▶ _EXERCISE TASK_
Copy out the data below as written; omit any images.

▶ _MATERIAL_
━━━━
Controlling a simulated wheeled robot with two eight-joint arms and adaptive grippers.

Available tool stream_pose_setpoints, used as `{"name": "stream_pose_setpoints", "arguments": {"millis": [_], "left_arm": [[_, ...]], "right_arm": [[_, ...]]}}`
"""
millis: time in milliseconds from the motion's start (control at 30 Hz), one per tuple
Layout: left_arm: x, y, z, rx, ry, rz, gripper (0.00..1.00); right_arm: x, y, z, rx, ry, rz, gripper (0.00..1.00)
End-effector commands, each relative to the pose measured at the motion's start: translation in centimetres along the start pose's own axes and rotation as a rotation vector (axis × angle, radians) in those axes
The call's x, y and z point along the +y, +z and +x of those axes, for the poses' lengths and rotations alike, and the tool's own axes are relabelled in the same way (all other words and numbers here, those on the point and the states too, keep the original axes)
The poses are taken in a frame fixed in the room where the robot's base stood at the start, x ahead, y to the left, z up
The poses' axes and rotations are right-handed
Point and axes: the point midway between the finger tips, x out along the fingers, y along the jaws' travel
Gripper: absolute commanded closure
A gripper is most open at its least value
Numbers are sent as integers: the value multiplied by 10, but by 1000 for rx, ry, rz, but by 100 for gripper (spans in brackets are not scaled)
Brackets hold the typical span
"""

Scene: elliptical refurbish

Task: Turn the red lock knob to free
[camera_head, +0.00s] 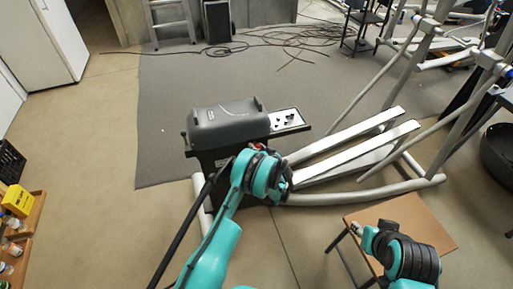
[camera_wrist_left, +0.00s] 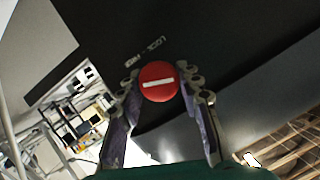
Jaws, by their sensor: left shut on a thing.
━━━━
▶ _SOLUTION_
Controlling a simulated wheeled robot with two eight-joint arms and adaptive grippers.

Available tool stream_pose_setpoints, used as `{"name": "stream_pose_setpoints", "arguments": {"millis": [_], "left_arm": [[_, ...]], "right_arm": [[_, ...]]}}`
"""
millis: time in milliseconds from the motion's start (control at 30 Hz), one per tuple
Layout: left_arm: x, y, z, rx, ry, rz, gripper (0.00..1.00); right_arm: x, y, z, rx, ry, rz, gripper (0.00..1.00)
End-effector commands, each relative to the pose measured at the motion's start: translation in centimetres along the start pose's own axes and rotation as a rotation vector (axis × angle, radians) in those axes
The call's x, y and z point along the +y, +z and +x of those axes, for the poses' lengths and rotations alike, and the tool's own axes are relabelled in the same way (all other words and numbers here, those on the point and the states too, keep the original axes)
The poses are taken in a frame fixed in the room where the robot's base stood at the start, x ahead, y to the left, z up
The poses' axes and rotations are right-handed
Point and axes: the point midway between the finger tips, x out along the fingers, y along the jaws' travel
Gripper: absolute commanded closure
A gripper is most open at its least value
Numbers are sent as integers: the value multiplied by 10, but by 1000 for rx, ry, rz, but by 100 for gripper (spans in brackets are not scaled)
Brackets hold the typical span
"""

Scene: elliptical refurbish

Task: Turn the red lock knob to free
[camera_head, +0.00s] 
[camera_wrist_left, +0.00s] 
Jaws, by their sensor: left shut on a thing.

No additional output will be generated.